== RECORDED DATA

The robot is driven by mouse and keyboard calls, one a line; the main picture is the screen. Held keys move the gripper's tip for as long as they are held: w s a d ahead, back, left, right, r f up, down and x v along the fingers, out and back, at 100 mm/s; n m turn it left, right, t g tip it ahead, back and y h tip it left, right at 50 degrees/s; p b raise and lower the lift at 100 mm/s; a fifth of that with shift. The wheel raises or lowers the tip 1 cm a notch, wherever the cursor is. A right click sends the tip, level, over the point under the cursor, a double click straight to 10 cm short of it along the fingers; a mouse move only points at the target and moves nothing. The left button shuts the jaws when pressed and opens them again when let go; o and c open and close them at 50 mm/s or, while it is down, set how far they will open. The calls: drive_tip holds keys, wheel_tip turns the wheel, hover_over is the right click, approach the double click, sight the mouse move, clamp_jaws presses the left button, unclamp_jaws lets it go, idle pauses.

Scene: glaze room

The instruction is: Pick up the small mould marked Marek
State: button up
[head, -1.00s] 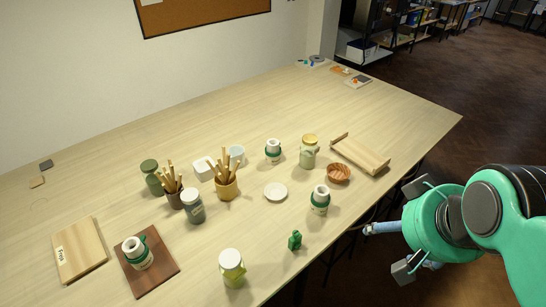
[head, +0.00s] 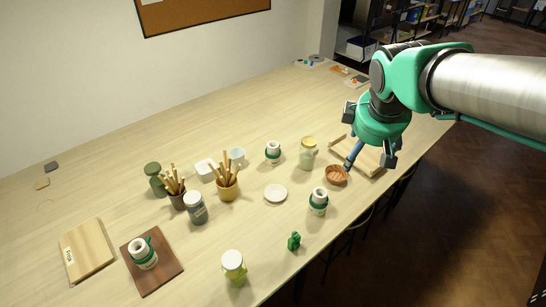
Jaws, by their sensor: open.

====

* [REQUIRED WORK]
Write out exactly the lines from the one that contains "The instruction is: Pick" through the last line of the data above, both included. Leave every picture out.

* [THE OUTPUT]
The instruction is: Pick up the small mould marked Marek
State: button up
[head, -1.00s] 
[head, +0.00s] 
Jaws, by their sensor: open.

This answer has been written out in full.